El gran diplomático chileno Marcial Martínez planteaba, como solución al cohecho individual, que el Estado tuviera el monopolio de esta mala práctica. Pienso que una solución para los efectos económico-sociales del voto voluntario podría ser que este fuera completamente libre en el caso de los grupos de alta escolaridad y obligatorio para las personas que reciben ayuda social, es decir, exigirles comprobación del voto en el momento de gestionar o de recibir algún subsidio del Estado.

En la época republicana, hasta 1973, la inscripción era obligatoria y, para realizar cualquier trámite, se requería un certificado de ciudadanía, expedido por el Registro Electoral. Lo absurdo es que, en la actualidad, la inscripción es voluntaria y el voto obligatorio, inspirado en una mentalidad dictatorial, caracterizada por el menosprecio a la soberanía popular.

Si el sufragio es obligatorio y un deber cívico, sería una estupidez sin nombre permitir a las personas el renunciar a su inscripción en los registros electorales, una proposición muy torpe de quienes se han pronunciado por el sufragio como un deber. A mi modo de ver, la ciudadanía es ineludiblemente irrenunciable y no así el voto, que debe ser ejercido cuando los candidatos logran demostrar capacidad de liderazgo y atraer a los electores.

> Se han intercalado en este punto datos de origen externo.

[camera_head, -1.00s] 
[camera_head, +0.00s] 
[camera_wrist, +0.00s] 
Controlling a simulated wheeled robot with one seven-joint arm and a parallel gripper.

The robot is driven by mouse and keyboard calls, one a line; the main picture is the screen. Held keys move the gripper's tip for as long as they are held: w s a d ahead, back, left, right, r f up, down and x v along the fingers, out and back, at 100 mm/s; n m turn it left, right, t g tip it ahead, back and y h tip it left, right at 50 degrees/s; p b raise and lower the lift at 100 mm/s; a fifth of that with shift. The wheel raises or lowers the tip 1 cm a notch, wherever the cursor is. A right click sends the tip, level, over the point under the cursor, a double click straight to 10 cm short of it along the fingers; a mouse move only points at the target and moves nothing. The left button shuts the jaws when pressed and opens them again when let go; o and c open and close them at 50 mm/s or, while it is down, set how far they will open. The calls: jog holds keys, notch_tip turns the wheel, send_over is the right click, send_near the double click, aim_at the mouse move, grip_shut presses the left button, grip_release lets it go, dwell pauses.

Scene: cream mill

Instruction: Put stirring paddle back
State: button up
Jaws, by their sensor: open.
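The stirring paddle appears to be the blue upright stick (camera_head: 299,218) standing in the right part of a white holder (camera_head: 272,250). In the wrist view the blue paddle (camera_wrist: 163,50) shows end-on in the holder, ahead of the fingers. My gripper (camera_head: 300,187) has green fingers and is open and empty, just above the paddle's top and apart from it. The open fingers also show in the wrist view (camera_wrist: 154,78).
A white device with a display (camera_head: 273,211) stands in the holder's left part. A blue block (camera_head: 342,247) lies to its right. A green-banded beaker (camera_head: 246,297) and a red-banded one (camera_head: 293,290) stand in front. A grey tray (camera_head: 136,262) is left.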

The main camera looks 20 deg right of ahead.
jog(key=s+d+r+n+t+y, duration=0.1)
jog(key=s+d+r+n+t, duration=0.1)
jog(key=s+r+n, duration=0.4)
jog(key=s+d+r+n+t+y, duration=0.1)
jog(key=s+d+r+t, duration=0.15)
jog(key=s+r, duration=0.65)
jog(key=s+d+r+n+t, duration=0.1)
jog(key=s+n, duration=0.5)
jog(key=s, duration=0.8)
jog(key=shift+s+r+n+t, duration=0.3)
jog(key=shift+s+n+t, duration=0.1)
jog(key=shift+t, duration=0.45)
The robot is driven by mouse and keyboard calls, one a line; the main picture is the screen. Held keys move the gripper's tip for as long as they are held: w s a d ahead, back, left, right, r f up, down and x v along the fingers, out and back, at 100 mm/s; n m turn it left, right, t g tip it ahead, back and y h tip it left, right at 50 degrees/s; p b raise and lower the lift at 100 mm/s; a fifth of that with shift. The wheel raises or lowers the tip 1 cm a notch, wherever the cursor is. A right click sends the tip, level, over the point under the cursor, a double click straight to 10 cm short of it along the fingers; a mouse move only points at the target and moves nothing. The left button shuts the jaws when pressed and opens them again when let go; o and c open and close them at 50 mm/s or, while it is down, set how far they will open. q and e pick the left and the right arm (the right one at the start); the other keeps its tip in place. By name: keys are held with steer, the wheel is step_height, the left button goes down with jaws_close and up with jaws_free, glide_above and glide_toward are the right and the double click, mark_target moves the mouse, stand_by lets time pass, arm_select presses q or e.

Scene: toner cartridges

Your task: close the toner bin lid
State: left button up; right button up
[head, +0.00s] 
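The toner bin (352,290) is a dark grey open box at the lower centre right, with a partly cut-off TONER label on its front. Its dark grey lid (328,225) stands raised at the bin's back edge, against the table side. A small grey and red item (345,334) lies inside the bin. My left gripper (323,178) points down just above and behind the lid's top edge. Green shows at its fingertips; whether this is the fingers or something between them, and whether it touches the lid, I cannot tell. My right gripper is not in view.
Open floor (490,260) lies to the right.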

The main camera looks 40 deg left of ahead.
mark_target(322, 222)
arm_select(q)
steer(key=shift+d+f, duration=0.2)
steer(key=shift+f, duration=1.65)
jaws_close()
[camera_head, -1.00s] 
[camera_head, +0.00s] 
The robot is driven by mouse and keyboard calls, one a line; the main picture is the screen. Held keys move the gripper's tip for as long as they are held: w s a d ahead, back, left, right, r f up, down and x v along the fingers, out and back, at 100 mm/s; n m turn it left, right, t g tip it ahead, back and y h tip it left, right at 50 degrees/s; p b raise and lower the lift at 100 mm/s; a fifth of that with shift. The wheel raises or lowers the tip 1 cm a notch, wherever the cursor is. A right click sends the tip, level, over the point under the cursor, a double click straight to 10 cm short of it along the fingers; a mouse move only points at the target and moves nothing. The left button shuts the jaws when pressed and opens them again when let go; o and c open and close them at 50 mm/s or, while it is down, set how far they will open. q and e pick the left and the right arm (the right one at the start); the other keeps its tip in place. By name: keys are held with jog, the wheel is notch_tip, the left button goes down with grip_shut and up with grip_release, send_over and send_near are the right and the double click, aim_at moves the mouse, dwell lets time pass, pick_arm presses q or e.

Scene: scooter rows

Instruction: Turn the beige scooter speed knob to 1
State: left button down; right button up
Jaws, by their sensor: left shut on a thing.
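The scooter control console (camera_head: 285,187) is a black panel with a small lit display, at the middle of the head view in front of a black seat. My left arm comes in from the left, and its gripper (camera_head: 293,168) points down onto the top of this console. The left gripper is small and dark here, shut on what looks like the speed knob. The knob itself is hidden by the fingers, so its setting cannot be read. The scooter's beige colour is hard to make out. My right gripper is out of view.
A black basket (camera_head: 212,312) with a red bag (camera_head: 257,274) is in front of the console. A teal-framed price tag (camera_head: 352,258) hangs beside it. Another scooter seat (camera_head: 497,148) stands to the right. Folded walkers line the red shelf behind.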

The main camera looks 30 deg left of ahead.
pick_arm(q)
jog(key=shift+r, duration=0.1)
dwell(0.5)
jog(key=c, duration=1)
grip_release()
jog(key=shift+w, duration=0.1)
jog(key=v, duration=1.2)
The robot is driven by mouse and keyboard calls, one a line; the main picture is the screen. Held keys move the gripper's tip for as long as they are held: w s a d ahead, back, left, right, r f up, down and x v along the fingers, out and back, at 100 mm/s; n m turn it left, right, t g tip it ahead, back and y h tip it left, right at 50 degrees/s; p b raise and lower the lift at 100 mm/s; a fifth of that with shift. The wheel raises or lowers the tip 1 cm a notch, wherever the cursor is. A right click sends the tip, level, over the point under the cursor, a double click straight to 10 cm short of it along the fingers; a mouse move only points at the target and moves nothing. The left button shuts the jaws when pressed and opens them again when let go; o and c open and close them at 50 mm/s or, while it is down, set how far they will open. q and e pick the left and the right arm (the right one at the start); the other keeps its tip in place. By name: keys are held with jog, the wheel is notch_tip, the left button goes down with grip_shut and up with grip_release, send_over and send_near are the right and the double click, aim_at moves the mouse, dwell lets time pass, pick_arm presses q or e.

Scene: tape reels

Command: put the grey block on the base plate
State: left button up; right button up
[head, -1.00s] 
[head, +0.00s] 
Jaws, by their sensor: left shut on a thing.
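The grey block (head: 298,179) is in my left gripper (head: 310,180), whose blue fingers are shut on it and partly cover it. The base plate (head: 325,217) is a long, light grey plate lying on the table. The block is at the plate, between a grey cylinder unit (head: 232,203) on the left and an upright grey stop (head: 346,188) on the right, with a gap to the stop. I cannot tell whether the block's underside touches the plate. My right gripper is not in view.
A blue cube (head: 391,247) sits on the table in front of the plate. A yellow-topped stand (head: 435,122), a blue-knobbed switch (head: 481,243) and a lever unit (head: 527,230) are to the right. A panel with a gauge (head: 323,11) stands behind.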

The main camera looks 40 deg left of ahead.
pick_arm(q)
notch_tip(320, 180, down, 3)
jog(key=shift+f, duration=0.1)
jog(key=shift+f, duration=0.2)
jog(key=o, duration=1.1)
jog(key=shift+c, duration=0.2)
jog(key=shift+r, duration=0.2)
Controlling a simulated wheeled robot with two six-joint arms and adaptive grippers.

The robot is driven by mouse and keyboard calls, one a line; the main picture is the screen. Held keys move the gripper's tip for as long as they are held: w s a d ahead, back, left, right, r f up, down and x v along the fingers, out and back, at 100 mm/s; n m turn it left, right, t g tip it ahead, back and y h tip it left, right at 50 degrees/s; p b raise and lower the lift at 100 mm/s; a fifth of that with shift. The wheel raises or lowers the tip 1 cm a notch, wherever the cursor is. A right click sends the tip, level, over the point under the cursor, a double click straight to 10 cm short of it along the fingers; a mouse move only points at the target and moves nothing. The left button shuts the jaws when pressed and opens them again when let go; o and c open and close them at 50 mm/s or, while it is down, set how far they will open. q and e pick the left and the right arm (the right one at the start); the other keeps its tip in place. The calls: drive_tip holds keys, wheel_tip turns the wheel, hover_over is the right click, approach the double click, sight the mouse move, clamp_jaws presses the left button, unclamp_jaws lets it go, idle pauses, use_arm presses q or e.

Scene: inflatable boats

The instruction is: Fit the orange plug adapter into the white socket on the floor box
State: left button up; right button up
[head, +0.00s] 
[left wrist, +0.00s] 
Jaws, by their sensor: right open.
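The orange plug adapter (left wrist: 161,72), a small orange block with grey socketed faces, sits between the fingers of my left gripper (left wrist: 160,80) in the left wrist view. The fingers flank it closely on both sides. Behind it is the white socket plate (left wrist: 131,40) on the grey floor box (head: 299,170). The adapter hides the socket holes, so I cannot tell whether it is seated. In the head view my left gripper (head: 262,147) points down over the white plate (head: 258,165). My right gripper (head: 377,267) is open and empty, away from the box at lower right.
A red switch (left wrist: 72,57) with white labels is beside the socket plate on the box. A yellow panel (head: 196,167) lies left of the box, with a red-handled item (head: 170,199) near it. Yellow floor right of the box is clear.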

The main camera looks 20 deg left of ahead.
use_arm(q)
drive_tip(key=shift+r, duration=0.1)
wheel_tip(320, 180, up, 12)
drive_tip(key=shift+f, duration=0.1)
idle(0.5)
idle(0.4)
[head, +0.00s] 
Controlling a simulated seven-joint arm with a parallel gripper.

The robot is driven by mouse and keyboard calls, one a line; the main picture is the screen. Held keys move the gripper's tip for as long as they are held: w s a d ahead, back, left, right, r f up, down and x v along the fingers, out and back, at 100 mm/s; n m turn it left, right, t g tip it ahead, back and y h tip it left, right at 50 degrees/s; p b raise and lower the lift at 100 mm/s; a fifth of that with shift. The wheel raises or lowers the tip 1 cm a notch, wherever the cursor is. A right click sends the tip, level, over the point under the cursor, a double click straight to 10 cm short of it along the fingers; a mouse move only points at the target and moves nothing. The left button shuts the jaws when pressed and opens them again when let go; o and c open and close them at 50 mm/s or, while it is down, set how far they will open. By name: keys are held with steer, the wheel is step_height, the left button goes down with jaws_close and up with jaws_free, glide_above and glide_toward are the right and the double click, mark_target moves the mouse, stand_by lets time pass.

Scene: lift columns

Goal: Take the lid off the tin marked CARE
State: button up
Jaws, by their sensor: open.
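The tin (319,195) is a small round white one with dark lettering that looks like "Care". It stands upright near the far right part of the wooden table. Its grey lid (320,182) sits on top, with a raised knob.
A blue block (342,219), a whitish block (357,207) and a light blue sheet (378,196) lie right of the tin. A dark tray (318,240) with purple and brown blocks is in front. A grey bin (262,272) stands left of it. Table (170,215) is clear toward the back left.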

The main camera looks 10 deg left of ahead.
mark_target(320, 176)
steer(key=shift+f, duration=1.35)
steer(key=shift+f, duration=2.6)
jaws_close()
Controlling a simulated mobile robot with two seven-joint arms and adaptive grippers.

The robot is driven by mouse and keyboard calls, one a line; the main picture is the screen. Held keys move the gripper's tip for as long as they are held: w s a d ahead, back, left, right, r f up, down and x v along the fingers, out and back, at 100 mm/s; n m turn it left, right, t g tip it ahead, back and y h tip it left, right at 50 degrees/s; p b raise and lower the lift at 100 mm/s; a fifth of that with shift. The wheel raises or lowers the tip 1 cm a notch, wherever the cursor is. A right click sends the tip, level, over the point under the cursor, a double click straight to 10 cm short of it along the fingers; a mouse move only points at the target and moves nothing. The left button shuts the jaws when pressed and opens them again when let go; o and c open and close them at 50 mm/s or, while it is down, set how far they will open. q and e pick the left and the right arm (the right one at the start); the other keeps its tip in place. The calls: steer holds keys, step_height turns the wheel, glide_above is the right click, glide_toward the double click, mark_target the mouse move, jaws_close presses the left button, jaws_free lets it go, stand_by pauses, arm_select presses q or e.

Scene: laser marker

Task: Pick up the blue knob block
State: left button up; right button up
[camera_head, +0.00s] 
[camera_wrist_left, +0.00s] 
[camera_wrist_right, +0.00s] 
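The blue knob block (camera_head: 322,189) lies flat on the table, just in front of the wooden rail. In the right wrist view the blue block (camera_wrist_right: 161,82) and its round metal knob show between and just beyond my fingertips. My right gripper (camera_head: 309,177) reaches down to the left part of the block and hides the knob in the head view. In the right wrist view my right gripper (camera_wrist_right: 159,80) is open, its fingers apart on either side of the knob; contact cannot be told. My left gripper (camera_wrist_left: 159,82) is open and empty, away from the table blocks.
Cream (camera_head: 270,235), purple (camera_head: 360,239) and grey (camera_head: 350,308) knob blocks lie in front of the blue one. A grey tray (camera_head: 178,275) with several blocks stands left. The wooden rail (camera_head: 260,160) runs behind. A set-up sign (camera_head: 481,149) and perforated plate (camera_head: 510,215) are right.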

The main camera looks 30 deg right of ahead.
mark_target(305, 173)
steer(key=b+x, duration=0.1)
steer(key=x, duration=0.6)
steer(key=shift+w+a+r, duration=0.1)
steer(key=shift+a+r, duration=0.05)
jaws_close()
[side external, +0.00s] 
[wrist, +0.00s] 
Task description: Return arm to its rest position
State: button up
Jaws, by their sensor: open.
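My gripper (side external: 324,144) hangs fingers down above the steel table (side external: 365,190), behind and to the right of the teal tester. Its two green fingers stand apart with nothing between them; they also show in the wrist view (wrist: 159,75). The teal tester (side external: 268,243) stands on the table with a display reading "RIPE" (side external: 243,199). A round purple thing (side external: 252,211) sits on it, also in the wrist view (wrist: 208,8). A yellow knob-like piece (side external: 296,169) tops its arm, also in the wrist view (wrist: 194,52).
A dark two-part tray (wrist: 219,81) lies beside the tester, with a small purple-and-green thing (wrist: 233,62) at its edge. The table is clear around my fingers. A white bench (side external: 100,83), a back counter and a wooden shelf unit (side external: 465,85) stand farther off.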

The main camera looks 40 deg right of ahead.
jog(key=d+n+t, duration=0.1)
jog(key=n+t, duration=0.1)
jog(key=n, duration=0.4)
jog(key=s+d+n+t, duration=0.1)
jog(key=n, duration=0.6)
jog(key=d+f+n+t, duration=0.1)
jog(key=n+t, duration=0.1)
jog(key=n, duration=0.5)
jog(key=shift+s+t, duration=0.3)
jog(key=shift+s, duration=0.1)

En el caso del sistema binominal, al 92% de los sillones parlamentarios están repartidos de antemano – incluso, hay casos como el de la X Región, donde compiten dos candidatos designados por sus respectivos partidos- en esta situación, la protesta puede expresarse por el voto nulo, blanco y abstención y por supuesto el no votar, que es otra forma de votar, y no constituye ninguna flojera negarse a ser parte de semejante mascarada antidemocrática.